- [Available data]:
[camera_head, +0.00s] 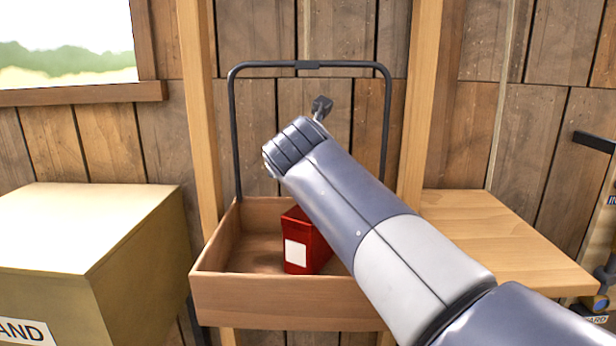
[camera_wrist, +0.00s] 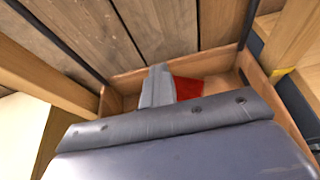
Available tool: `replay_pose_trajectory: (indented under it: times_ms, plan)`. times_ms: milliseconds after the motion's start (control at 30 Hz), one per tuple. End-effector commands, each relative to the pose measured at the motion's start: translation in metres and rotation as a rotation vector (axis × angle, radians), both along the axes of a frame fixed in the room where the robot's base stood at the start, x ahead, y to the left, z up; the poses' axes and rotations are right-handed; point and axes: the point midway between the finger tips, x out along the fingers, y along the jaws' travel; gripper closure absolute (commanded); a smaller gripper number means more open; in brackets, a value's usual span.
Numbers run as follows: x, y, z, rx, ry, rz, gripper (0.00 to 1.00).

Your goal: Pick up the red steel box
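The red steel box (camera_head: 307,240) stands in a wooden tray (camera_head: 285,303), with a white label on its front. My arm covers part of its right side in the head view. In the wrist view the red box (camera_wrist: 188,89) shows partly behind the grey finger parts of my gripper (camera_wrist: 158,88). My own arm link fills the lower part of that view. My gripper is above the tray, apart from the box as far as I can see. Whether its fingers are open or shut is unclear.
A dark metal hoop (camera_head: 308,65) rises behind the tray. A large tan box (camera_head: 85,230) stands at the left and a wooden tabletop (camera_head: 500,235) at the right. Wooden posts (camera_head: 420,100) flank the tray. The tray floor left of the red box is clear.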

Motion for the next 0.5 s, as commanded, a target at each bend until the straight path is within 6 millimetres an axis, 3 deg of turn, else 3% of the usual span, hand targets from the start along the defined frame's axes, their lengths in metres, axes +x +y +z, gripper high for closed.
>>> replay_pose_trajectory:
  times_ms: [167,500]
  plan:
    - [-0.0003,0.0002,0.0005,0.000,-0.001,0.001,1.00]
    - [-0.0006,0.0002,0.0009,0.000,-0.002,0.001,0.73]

- [Task to complete]: Keep the pictures out of the copy and return the rest of the data above exactly.

- [Output]:
[camera_head, +0.00s] 
[camera_wrist, +0.00s] 
Available tool: `replay_pose_trajectory: (indented under it: times_ms, plan)`. times_ms: milliseconds after the motion's start (control at 30 Hz), one per tuple. End-effector commands, each relative to the pose measured at the motion's start: translation in metres and rotation as a rotation vector (axis × angle, radians), both along the axes of a frame fixed in the room where the robot's base stood at the start, x ahead, y to the left, z up; the poses' axes and rotations are right-handed; point and axes: the point midway between the finger tips, x out along the fingers, y along the jaws' travel; gripper closure absolute (commanded); a smaller gripper number means more open; in brackets, a value's usual span.
Numbers run as follows: x, y, z, rx, ry, rz, gripper (0.00 to 1.00).

Your goal: Pick up the red steel box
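The red steel box (camera_head: 307,240) stands in a wooden tray (camera_head: 285,303), with a white label on its front. My arm covers part of its right side in the head view. In the wrist view the red box (camera_wrist: 188,89) shows partly behind the grey finger parts of my gripper (camera_wrist: 158,88). My own arm link fills the lower part of that view. My gripper is above the tray, apart from the box as far as I can see. Whether its fingers are open or shut is unclear.
A dark metal hoop (camera_head: 308,65) rises behind the tray. A large tan box (camera_head: 85,230) stands at the left and a wooden tabletop (camera_head: 500,235) at the right. Wooden posts (camera_head: 420,100) flank the tray. The tray floor left of the red box is clear.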

Motion for the next 0.5 s, as commanded, a target at each bend until the straight path is within 6 millimetres an axis, 3 deg of turn, else 3% of the usual span, hand targets from the start along the defined frame's axes, their lengths in metres, axes +x +y +z, gripper high for closed.
>>> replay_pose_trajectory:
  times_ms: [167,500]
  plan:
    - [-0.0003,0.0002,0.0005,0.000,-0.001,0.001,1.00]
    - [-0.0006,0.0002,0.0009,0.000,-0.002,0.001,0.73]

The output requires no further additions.